[PROBLEM TO WORK ON]:
Copy all lines below exactly as written. Leave pictures out.

Saved data entries
□ □ □ □ □

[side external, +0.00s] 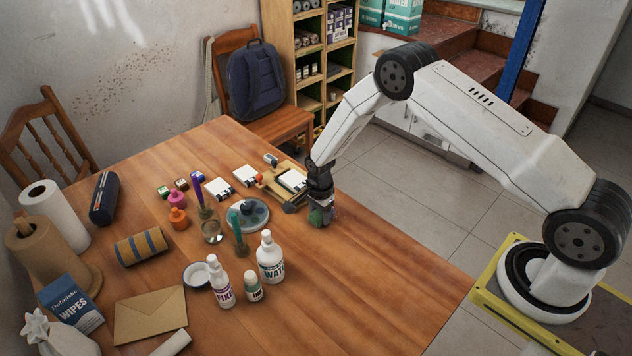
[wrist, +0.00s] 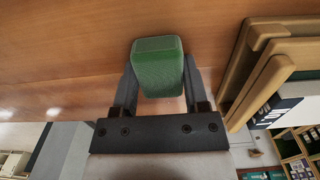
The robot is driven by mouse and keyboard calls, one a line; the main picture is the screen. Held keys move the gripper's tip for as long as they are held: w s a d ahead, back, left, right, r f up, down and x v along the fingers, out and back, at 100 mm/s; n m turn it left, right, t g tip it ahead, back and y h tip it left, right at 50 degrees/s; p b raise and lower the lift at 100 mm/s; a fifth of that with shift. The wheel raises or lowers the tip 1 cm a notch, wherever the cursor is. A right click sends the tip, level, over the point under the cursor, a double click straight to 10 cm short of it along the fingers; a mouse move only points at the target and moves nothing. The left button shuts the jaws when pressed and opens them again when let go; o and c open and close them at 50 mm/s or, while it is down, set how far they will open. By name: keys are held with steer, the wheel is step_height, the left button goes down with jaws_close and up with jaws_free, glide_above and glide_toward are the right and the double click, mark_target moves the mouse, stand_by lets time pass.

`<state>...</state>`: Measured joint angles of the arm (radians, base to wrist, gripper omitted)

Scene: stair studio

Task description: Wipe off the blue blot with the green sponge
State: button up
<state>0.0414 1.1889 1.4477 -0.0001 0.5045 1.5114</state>
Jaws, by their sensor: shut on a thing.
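My gripper (side external: 321,205) is low over the right part of the wooden table, just right of a wooden tray. It is shut on the green sponge (side external: 315,217), which hangs below it at or close to the tabletop. I cannot tell whether it touches. In the wrist view the green sponge (wrist: 160,68) sits between the two dark fingers of my gripper (wrist: 158,82). I cannot make out a blue blot in either view; it may be hidden by the gripper or the sponge.
The wooden tray (side external: 268,184) is close beside my gripper; wooden edges (wrist: 265,60) show right in the wrist view. A round dish (side external: 262,214), white bottles (side external: 270,262) and a glass jar (side external: 212,232) stand to the left. The table's front right (side external: 380,280) is clear.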

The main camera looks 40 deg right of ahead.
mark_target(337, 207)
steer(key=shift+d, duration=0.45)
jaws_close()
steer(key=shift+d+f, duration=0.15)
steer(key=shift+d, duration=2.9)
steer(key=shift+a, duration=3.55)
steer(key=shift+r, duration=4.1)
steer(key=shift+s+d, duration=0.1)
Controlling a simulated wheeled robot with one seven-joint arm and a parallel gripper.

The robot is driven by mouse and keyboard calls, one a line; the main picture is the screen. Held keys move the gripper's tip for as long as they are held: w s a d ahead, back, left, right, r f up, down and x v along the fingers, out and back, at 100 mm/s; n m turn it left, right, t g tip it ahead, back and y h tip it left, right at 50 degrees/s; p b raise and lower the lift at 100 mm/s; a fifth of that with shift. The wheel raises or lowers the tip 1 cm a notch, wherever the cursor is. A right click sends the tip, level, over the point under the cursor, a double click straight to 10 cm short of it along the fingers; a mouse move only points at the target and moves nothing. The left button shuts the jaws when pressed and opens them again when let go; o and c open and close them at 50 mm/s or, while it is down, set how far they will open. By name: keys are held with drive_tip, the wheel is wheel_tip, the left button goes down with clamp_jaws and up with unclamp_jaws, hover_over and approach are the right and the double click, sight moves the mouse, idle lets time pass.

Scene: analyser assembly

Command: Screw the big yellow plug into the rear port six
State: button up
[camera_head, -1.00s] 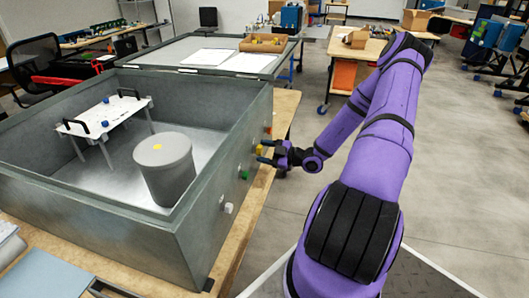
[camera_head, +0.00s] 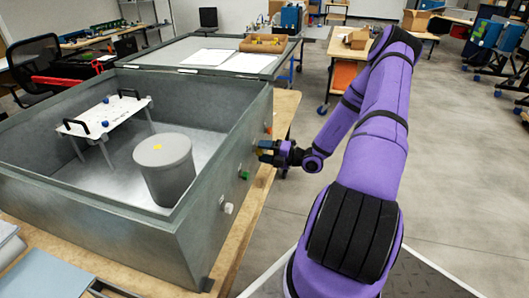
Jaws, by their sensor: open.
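A yellow plug (camera_head: 261,152) sits at the outer right wall of the open grey metal case (camera_head: 205,232). My gripper (camera_head: 264,151) is at this wall with its jaws open around or right beside the plug. The fingers partly hide the plug, and I cannot tell whether they touch it or how deep it sits. Port numbers are not legible. A green plug (camera_head: 244,175) and a white plug (camera_head: 228,208) sit nearer along the same wall. An orange-red plug (camera_head: 268,130) is farther along.
Inside the case stand a grey cylinder (camera_head: 163,172) with a small yellow patch on top and a white platform (camera_head: 104,115) with black handles. The case rests on a wooden table (camera_head: 262,188). Floor to the right is clear.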

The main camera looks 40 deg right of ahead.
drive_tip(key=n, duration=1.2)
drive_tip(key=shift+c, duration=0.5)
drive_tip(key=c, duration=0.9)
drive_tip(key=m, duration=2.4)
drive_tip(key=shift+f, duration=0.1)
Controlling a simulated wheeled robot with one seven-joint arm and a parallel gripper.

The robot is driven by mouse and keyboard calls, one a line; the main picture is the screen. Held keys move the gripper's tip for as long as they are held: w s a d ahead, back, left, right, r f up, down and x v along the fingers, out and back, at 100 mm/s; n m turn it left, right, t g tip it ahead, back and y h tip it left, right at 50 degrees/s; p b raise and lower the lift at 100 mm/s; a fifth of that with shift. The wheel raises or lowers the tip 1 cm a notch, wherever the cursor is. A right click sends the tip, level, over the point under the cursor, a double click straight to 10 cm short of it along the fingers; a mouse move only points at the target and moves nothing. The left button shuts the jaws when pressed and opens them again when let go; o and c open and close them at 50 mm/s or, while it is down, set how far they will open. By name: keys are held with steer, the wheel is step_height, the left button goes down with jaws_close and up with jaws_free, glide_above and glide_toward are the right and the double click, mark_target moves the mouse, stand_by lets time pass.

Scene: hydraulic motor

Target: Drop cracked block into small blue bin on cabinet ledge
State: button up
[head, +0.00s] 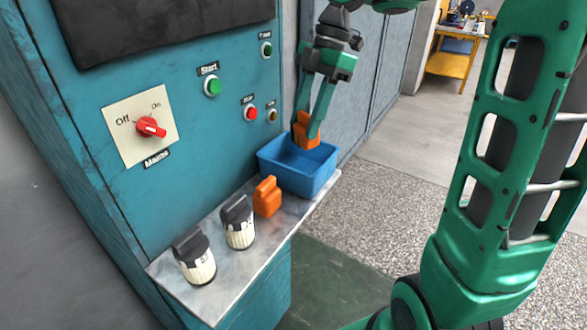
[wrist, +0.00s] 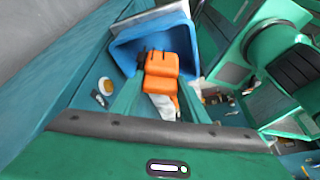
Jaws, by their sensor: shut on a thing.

□ □ □ □ □

[WRITTEN SOLUTION]:
[side external, +0.00s] 
[wrist, +0.00s] 
The robot is driven by mouse and keyboard calls, one a line; the main picture is the screen. Held keys move the gripper's tip for as long as they are held: w s a d ahead, back, left, right, r f up, down and x v along the fingers, out and back, at 100 mm/s; n m turn it left, right, t g tip it ahead, back and y h tip it left, right at 50 degrees/s; p b raise and lower the lift at 100 mm/s; a fifth of that with shift. The wheel raises or lowers the tip 1 cm a notch, wherever the cursor is. A right click sends the tip, level, over the point under the cursor, a double click straight to 10 cm short of it along the fingers; a mouse move only points at the target and moves nothing. The left button shuts the jaws when pressed and opens them again when let go; o and c open and close them at 50 mm/s or, while it is down, set how far they will open. By name: keys are held with steer, the wheel is step_height, the left button goes down with jaws_close and up with jaws_free, glide_above and glide_toward are the right and the double click, mark_target moves the mouse, stand_by lets time pass.

`<state>...</state>`: Measured joint angles of the arm (radians, base to wrist, gripper omitted)

Scene: stair studio

Task description: Wipe off the blue blot with the green sponge
State: button up
<state>0.0414 1.1889 1.4477 -0.0001 0.5045 1.5114</state>
Jaws, by their sensor: shut on a thing.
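My gripper (side external: 321,205) is low over the right part of the wooden table, just right of a wooden tray. It is shut on the green sponge (side external: 315,217), which hangs below it at or close to the tabletop. I cannot tell whether it touches. In the wrist view the green sponge (wrist: 160,68) sits between the two dark fingers of my gripper (wrist: 158,82). I cannot make out a blue blot in either view; it may be hidden by the gripper or the sponge.
The wooden tray (side external: 268,184) is close beside my gripper; wooden edges (wrist: 265,60) show right in the wrist view. A round dish (side external: 262,214), white bottles (side external: 270,262) and a glass jar (side external: 212,232) stand to the left. The table's front right (side external: 380,280) is clear.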

The main camera looks 40 deg right of ahead.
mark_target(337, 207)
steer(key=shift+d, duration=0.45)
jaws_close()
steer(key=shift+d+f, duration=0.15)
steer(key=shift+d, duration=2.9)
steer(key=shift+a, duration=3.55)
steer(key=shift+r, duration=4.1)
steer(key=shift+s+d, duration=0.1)
Controlling a simulated wheeled robot with one seven-joint arm and a parallel gripper.

The robot is driven by mouse and keyboard calls, one a line; the main picture is the screen. Held keys move the gripper's tip for as long as they are held: w s a d ahead, back, left, right, r f up, down and x v along the fingers, out and back, at 100 mm/s; n m turn it left, right, t g tip it ahead, back and y h tip it left, right at 50 degrees/s; p b raise and lower the lift at 100 mm/s; a fifth of that with shift. The wheel raises or lowers the tip 1 cm a notch, wherever the cursor is. A right click sends the tip, level, over the point under the cursor, a double click straight to 10 cm short of it along the fingers; a mouse move only points at the target and moves nothing. The left button shuts the jaws when pressed and opens them again when let go; o and c open and close them at 50 mm/s or, while it is down, set how far they will open. By name: keys are held with drive_tip, the wheel is wheel_tip, the left button goes down with clamp_jaws and up with unclamp_jaws, hover_over and approach are the right and the double click, sight moves the mouse, idle lets time pass.

Scene: analyser assembly

Command: Screw the big yellow plug into the rear port six
State: button up
[camera_head, -1.00s] 
[camera_head, +0.00s] 
Jaws, by their sensor: open.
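A yellow plug (camera_head: 261,152) sits at the outer right wall of the open grey metal case (camera_head: 205,232). My gripper (camera_head: 264,151) is at this wall with its jaws open around or right beside the plug. The fingers partly hide the plug, and I cannot tell whether they touch it or how deep it sits. Port numbers are not legible. A green plug (camera_head: 244,175) and a white plug (camera_head: 228,208) sit nearer along the same wall. An orange-red plug (camera_head: 268,130) is farther along.
Inside the case stand a grey cylinder (camera_head: 163,172) with a small yellow patch on top and a white platform (camera_head: 104,115) with black handles. The case rests on a wooden table (camera_head: 262,188). Floor to the right is clear.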

The main camera looks 40 deg right of ahead.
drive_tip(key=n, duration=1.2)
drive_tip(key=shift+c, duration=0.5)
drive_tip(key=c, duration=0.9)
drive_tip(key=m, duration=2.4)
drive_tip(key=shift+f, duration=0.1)
Controlling a simulated wheeled robot with one seven-joint arm and a parallel gripper.

The robot is driven by mouse and keyboard calls, one a line; the main picture is the screen. Held keys move the gripper's tip for as long as they are held: w s a d ahead, back, left, right, r f up, down and x v along the fingers, out and back, at 100 mm/s; n m turn it left, right, t g tip it ahead, back and y h tip it left, right at 50 degrees/s; p b raise and lower the lift at 100 mm/s; a fifth of that with shift. The wheel raises or lowers the tip 1 cm a notch, wherever the cursor is. A right click sends the tip, level, over the point under the cursor, a double click straight to 10 cm short of it along the fingers; a mouse move only points at the target and moves nothing. The left button shuts the jaws when pressed and opens them again when let go; o and c open and close them at 50 mm/s or, while it is down, set how far they will open. By name: keys are held with steer, the wheel is step_height, the left button goes down with jaws_close and up with jaws_free, glide_above and glide_toward are the right and the double click, mark_target moves the mouse, stand_by lets time pass.

Scene: hydraulic motor

Target: Drop cracked block into small blue bin on cabinet ledge
State: button up
[head, +0.00s] 
[wrist, +0.00s] 
Jaws, by their sensor: shut on a thing.

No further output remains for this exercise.